When, Where, Why, and How To Use Block Quotes and Ellipses

By SUE COLETTA

An interesting discussion arose while working on copy edits for Pretty Evil New England. The conversation dealt with using block quotes—when, where, why, and how I used them in the (nonfiction) manuscript.

If at all possible, I tend to use quoted material as dialogue to create scenes. But there were times where I chose to block quote the text instead. For example, if the quote was mainly backstory and not part of the actual scene but still important for the reader to understand, then I used block quotes. You’ll see what I mean in one of the examples below.

Block quotes can’t be avoided at times. They can even enhance the scene, thereby adding to the overall reading experience. In fiction, two examples of where to use block quotes would be a diary entry or a note/letter/message. Please excuse my using one of my thrillers; it’s easier than searching through a gazillion books on my Kindle.

In Silent Mayhem, the antagonist and hero communicate through an Onion site (untraceable) on the deep web. Because these messages are neither dialogue, nor narrative, using block quotes set them apart.

Example:

Dearest Cautious Cat,

If we shut our eyes to dangers beyond our comprehension, we become powerless to fight. My offer still stands. Should you choose not to accept it, remember this . . .

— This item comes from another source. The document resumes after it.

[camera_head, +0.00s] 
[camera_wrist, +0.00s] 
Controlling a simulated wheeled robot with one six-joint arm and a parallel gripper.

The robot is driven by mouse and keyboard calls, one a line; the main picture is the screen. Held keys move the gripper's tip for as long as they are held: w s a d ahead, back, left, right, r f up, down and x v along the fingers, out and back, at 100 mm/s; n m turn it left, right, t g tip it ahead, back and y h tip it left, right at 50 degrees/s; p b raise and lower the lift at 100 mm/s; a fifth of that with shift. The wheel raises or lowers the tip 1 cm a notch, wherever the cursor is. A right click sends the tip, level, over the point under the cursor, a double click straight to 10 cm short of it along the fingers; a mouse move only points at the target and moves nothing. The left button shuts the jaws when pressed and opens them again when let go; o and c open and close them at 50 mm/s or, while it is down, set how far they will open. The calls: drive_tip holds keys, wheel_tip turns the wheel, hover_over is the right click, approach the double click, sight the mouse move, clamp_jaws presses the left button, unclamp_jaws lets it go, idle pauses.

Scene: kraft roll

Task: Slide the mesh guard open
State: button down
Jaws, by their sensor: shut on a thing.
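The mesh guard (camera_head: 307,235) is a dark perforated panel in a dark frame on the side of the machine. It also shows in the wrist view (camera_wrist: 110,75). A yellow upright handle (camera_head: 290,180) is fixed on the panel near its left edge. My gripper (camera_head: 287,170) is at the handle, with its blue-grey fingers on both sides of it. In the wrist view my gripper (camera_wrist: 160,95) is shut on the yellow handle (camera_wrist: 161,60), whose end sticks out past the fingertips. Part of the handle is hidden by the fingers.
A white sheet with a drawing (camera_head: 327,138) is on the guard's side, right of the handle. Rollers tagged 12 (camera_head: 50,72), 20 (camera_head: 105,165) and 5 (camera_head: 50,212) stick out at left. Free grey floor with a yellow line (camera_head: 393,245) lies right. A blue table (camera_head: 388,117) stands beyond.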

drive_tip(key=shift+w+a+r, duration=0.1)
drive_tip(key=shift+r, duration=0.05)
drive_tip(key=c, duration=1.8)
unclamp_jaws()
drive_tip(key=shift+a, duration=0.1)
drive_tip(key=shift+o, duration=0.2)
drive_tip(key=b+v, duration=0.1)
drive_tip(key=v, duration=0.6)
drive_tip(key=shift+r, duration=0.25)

When it’s your time to die, be not like those whose hearts are filled with the fear of death, so that when their time comes, they weep and pray for a little more time to live their lives over again in a different way. Sing your death song and die like a hero going home.

Hugs & kisses,
Mr. M

Block quotes also break up the text and enhance white space. We’ve discussed white space many times on TKZ. For more on why white space is a good thing, check out this post or this one.

BLOCK QUOTES IN WORD

To include block quotes in Word, highlight the text and right click. This screen will pop up…
Choose “paragraph” and this screen will pop up…

Reset your left margin to .5 and click OK. Leave the right margin alone.

Quick note about margins.

A good rule of thumb for block quotes is to not indent the first paragraph. If your passage contains more than one paragraph, check with the publisher. Most supply a style guide. For instance, my thriller publisher keeps all paragraphs justified. My true crime publisher prefers that the first paragraph be justified and subsequent paragraphs be indented.

To do that, the easiest thing is to click “Special” then “first line” (as indicated in pic below) and set it to .25. Then simply backspace to erase the indent on the first paragraph.

If you’re self-publishing, then obviously it’s your call on whether to indent or not to indent subsequent paragraphs.

BLOGGING BLOCK QUOTE

Bloggers who include passages from a resource, whether that be a book or wording from a reputable source, use block quotes to signal the reader that the passage is a direct quote (most commonly, all justified margins). You could style the post in Word, then copy/paste, but sometimes the style doesn’t paste over. Simple fix. Highlight the text and click this symbol…
And that’s it. Easy peasy, right?

ELLIPSIS

An ellipsis consists of either three or four dots. A single dot is called an ellipsis point. Some writers may find using ellipses a little tricky, but once you know the definitions of where, why, and how to use them, determining the right ellipses is fairly straightforward.

According to the Chicago Manual of Style, never use ellipses at the beginning or end of a block quote. CMOS also recommends using equal spacing between dots. Some style guides say to use three equally spaced periods rather than creating an ellipsis in Word, which you can do by pressing CTRL + ALT + Period. Always go by the style guide furnished by the publisher (or editor, if self-publishing).

WHERE AND WHY TO USE ELLIPSES

There are many reasons why you might want to use an ellipsis. An ellipsis can indicate omitted words within the middle of a quote, or faltering dialogue, or an unfinished sentence or thought where the speaker’s words trail off.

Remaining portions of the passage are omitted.